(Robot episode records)
------------------------------

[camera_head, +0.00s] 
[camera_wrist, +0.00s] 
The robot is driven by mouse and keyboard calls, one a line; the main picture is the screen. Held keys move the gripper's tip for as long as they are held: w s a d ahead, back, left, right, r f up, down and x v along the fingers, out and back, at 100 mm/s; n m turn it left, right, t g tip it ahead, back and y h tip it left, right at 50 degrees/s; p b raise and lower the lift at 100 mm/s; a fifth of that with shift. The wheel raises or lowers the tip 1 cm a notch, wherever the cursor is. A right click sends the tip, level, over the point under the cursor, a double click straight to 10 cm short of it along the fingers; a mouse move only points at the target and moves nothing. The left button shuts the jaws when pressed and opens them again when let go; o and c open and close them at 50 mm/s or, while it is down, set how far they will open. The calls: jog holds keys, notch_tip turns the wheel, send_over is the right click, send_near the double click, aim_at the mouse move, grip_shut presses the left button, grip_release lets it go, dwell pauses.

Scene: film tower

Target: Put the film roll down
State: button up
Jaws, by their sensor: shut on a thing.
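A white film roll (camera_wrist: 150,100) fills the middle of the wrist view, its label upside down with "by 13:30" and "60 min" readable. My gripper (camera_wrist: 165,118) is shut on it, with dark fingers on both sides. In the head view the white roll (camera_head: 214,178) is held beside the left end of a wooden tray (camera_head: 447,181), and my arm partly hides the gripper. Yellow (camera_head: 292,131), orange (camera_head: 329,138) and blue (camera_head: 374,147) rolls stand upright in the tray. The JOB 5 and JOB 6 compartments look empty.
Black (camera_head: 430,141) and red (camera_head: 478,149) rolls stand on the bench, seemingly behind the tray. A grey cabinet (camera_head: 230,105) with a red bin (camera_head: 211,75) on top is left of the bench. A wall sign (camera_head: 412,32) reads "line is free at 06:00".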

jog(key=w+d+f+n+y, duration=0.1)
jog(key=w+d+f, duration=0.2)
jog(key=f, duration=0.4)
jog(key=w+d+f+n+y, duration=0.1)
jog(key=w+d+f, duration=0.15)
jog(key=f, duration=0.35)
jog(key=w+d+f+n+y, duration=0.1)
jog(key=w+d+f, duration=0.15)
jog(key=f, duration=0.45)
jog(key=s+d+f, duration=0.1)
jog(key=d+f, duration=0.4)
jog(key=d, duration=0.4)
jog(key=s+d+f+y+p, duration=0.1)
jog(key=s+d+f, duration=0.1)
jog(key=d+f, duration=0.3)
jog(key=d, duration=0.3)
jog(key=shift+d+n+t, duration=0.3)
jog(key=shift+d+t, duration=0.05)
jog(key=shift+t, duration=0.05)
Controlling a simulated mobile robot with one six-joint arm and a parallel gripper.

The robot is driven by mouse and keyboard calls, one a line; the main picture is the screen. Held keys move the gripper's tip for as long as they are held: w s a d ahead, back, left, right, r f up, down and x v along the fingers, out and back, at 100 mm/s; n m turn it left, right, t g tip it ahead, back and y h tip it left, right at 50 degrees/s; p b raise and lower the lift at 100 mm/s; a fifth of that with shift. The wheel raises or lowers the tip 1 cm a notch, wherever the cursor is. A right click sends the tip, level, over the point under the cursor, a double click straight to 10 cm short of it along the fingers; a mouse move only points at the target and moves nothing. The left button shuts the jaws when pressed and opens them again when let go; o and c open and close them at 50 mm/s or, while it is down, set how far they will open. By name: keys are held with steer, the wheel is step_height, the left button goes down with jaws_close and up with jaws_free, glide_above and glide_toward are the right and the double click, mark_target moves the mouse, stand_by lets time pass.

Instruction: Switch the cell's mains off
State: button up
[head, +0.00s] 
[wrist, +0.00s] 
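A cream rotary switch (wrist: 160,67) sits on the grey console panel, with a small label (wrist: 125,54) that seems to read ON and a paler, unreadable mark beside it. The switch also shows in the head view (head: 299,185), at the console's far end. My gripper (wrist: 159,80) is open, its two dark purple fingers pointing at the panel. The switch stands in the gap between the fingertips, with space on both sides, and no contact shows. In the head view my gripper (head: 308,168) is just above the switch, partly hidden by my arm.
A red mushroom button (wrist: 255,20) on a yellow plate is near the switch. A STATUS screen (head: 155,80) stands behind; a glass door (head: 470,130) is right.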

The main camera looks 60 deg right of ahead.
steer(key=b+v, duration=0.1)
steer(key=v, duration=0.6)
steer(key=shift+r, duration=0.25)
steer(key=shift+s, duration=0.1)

------------------------------

## Task description
Include both ends. Return the line holding "[head, +0.00s]" and all lines after it in the records above, exactly as written.

## Task solution
[head, +0.00s] 
[wrist, +0.00s] 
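A cream rotary switch (wrist: 160,67) sits on the grey console panel, with a small label (wrist: 125,54) that seems to read ON and a paler, unreadable mark beside it. The switch also shows in the head view (head: 299,185), at the console's far end. My gripper (wrist: 159,80) is open, its two dark purple fingers pointing at the panel. The switch stands in the gap between the fingertips, with space on both sides, and no contact shows. In the head view my gripper (head: 308,168) is just above the switch, partly hidden by my arm.
A red mushroom button (wrist: 255,20) on a yellow plate is near the switch. A STATUS screen (head: 155,80) stands behind; a glass door (head: 470,130) is right.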

The main camera looks 60 deg right of ahead.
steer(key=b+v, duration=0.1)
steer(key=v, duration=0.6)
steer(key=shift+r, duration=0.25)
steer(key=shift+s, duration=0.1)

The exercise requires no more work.